DIRECTION: Your task is to print all of the data word for word.
========================
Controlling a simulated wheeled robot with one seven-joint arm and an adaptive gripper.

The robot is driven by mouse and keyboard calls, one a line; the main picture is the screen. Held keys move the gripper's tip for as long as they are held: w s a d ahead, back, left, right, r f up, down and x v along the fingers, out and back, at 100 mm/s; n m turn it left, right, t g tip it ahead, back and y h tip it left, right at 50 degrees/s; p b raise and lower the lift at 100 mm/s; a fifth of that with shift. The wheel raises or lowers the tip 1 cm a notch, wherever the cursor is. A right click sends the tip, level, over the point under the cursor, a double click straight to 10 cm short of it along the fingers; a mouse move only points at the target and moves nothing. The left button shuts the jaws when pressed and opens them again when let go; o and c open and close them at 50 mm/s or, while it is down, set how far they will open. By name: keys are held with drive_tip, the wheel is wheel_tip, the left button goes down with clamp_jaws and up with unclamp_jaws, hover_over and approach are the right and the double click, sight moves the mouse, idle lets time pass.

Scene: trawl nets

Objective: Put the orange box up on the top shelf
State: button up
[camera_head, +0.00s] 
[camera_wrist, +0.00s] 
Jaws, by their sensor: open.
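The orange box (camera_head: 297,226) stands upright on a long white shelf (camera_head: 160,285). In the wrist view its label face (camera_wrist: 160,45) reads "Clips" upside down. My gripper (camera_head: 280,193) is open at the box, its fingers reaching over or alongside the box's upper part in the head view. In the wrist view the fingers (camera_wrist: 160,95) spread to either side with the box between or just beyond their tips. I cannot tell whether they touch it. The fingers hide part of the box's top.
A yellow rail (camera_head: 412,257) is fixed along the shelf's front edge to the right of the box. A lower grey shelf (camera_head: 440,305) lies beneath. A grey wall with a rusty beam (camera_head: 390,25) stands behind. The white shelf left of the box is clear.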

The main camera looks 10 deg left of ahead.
========================
REPLY:
Controlling a simulated wheeled robot with one seven-joint arm and an adaptive gripper.

The robot is driven by mouse and keyboard calls, one a line; the main picture is the screen. Held keys move the gripper's tip for as long as they are held: w s a d ahead, back, left, right, r f up, down and x v along the fingers, out and back, at 100 mm/s; n m turn it left, right, t g tip it ahead, back and y h tip it left, right at 50 degrees/s; p b raise and lower the lift at 100 mm/s; a fifth of that with shift. The wheel raises or lowers the tip 1 cm a notch, wherever the cursor is. A right click sends the tip, level, over the point under the cursor, a double click straight to 10 cm short of it along the fingers; a mouse move only points at the target and moves nothing. The left button shuts the jaws when pressed and opens them again when let go; o and c open and close them at 50 mm/s or, while it is down, set how far they will open. By name: keys are held with drive_tip, the wheel is wheel_tip, the left button goes down with clamp_jaws and up with unclamp_jaws, hover_over and approach are the right and the double click, sight moves the mouse, idle lets time pass.

Scene: trawl nets

Objective: Put the orange box up on the top shelf
State: button up
[camera_head, +0.00s] 
[camera_wrist, +0.00s] 
Jaws, by their sensor: open.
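The orange box (camera_head: 297,226) stands upright on a long white shelf (camera_head: 160,285). In the wrist view its label face (camera_wrist: 160,45) reads "Clips" upside down. My gripper (camera_head: 280,193) is open at the box, its fingers reaching over or alongside the box's upper part in the head view. In the wrist view the fingers (camera_wrist: 160,95) spread to either side with the box between or just beyond their tips. I cannot tell whether they touch it. The fingers hide part of the box's top.
A yellow rail (camera_head: 412,257) is fixed along the shelf's front edge to the right of the box. A lower grey shelf (camera_head: 440,305) lies beneath. A grey wall with a rusty beam (camera_head: 390,25) stands behind. The white shelf left of the box is clear.

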The main camera looks 10 deg left of ahead.

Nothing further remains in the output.